For instance, Jordan relies heavily on the importation of natural gas and crude
oil for its energy needs; but, by applying thermochemical conversion
techniques, leftover olive oil can be used to replace these energy sources.
Understanding the chemical, physical, and thermal characteristics of raw
materials is essential to obtaining the most out of these conversion processes.

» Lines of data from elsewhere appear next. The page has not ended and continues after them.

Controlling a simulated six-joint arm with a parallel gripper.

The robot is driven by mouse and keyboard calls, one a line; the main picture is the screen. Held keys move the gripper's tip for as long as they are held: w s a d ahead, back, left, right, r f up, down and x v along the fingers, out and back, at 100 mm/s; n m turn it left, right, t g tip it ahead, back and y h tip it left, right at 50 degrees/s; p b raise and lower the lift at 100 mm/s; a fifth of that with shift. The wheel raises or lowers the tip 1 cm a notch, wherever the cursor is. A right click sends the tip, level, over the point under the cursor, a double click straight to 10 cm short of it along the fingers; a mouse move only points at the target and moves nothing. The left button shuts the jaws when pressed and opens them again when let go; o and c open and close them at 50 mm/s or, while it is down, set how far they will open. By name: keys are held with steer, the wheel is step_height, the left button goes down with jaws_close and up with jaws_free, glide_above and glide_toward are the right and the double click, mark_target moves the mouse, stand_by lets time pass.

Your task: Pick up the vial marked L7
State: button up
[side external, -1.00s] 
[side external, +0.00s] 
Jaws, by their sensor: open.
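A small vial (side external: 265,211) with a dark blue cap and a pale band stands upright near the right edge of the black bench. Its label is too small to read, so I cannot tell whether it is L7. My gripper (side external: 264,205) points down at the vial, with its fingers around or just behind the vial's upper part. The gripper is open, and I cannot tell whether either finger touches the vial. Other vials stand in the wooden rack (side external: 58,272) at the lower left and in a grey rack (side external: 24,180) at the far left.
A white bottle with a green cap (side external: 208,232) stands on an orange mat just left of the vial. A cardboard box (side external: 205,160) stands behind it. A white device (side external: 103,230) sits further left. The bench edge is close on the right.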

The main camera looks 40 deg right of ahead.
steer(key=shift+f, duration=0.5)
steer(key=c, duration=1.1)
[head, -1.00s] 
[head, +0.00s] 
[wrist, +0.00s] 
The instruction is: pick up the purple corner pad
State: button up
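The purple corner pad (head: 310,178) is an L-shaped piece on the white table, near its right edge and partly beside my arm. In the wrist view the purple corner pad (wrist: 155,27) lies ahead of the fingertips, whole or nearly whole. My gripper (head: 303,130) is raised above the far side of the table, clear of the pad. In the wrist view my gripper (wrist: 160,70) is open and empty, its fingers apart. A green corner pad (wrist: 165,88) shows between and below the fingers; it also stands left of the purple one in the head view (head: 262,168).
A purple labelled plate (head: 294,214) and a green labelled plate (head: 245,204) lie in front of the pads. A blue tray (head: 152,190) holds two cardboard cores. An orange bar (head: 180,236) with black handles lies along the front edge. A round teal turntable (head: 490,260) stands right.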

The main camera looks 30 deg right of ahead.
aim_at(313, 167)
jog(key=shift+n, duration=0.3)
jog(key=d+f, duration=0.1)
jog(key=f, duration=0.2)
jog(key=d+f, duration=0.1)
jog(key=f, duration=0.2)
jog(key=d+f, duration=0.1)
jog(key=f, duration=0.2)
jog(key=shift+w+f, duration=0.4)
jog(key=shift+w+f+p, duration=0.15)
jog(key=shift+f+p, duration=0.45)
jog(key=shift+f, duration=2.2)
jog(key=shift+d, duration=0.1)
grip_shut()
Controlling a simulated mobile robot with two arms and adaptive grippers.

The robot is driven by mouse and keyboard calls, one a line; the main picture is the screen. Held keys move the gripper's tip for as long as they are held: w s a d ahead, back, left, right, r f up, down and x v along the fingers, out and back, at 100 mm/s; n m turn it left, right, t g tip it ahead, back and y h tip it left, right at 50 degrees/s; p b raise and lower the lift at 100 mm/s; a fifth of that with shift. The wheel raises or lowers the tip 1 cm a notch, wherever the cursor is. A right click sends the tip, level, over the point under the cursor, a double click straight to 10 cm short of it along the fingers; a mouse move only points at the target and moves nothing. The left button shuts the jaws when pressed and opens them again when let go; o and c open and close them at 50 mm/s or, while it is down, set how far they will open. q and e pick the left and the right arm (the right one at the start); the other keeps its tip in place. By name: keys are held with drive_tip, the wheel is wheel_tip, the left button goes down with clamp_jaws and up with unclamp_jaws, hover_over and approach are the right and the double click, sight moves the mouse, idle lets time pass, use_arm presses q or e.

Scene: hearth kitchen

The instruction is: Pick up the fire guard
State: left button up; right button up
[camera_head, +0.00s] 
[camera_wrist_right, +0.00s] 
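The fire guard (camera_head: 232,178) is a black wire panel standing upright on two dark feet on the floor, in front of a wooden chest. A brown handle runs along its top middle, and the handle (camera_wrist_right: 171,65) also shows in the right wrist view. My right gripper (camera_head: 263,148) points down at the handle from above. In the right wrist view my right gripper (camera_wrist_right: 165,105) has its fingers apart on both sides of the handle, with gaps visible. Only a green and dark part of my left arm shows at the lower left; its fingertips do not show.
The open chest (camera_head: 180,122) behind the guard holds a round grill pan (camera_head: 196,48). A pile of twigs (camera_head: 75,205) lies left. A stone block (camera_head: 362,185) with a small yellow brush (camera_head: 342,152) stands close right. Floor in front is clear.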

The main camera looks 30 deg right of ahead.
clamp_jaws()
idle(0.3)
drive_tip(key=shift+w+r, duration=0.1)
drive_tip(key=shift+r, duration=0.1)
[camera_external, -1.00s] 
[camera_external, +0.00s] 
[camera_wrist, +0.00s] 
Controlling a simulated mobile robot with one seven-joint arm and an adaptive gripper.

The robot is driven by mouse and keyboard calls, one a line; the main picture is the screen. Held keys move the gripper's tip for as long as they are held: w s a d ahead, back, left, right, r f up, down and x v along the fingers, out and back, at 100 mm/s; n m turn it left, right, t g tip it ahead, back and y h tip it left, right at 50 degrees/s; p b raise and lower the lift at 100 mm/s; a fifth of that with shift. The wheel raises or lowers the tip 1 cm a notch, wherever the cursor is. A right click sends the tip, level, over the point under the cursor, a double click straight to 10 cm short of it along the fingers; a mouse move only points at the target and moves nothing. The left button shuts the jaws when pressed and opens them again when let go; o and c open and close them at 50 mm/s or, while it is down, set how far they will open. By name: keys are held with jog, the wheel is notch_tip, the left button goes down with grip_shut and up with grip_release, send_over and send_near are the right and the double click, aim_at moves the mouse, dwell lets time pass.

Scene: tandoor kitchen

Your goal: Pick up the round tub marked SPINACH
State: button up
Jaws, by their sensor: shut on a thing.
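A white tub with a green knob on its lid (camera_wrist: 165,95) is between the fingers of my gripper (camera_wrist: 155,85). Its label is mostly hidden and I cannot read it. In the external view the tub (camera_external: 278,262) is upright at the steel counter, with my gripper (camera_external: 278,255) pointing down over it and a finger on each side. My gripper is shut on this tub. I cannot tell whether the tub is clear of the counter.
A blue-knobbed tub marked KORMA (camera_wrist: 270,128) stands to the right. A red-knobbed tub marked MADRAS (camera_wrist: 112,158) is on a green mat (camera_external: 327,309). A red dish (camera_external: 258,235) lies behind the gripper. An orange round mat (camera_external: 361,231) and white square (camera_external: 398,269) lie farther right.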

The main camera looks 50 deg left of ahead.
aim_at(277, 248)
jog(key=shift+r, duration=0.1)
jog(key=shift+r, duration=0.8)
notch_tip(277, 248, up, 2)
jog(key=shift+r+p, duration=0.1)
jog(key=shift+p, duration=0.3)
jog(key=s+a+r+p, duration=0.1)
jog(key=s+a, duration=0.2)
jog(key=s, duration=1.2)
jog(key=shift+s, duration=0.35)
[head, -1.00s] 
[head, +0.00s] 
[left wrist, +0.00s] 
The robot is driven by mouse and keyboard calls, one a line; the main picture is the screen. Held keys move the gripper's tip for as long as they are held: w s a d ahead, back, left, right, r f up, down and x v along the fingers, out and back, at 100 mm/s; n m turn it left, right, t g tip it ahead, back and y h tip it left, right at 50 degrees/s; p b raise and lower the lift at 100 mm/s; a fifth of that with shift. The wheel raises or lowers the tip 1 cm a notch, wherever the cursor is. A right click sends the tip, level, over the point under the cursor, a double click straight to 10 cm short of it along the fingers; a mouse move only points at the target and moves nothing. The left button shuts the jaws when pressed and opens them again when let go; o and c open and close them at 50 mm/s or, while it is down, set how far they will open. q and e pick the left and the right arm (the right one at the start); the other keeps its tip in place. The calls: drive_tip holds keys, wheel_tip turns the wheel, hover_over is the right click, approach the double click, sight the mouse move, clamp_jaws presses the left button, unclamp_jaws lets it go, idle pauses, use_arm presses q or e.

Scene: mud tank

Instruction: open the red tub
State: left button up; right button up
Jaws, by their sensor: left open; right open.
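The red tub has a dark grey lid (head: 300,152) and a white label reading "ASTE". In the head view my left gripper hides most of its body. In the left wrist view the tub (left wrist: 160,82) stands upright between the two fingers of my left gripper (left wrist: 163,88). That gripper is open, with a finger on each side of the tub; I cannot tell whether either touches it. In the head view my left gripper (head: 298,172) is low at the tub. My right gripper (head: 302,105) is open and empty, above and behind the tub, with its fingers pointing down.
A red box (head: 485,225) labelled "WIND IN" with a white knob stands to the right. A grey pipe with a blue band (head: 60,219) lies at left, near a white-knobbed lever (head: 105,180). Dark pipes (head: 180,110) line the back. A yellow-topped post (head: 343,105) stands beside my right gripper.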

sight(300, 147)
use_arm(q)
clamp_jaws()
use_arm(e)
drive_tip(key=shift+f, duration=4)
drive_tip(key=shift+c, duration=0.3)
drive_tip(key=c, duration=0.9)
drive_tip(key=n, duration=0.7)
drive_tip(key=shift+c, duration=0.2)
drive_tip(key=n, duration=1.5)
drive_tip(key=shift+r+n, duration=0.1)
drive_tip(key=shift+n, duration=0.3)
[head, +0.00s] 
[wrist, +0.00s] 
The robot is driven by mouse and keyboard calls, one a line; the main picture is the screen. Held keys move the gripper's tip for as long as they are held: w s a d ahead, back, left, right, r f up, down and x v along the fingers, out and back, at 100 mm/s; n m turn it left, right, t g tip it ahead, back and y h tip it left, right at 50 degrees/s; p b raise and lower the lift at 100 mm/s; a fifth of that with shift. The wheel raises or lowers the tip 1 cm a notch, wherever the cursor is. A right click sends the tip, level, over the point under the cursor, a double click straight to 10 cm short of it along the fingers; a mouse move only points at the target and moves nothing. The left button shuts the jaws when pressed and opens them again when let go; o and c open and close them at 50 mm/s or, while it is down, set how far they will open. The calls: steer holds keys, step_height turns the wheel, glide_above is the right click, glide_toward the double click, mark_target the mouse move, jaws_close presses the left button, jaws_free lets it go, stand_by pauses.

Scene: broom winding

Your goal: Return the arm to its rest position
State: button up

Thermogravimetric analysis was used in this study to examine the thermal
behavior of olive-solid residue (kernel) at three different heating rates (5,
20 and 40 C/min) in nitrogen and oxygen atmospheres. The initial degradation
temperature, the residual weight at 500 and 700˚C and the thermal degradation
rate during the devolatilization stage (below 400˚C) were all determined. It
was found that in N2 and O2 atmospheres, both the initial
degradation temperature and the degradation rate increase with increasing
heating rates. As heating rates increase in the N2 atmosphere, the
residual weight at 500 or 700˚C decreases slightly, but at low heating rates compared to high heating rates in the O2 atmosphere, it decreases
significantly. This suggests that a longer lignin oxidation process is better
than a shorter one. Coats and Redfern approach was used to identify the
mechanism and activation energy for the devolatilization stage of pyrolysis and
oxidation reactions. The process mechanism analysis revealed that the model of
first-order and second-order reactions may adequately describe the mechanism of
heat degradation of the devolatilization
step of olive-solid waste for pyrolysis and oxidation processes, respectively.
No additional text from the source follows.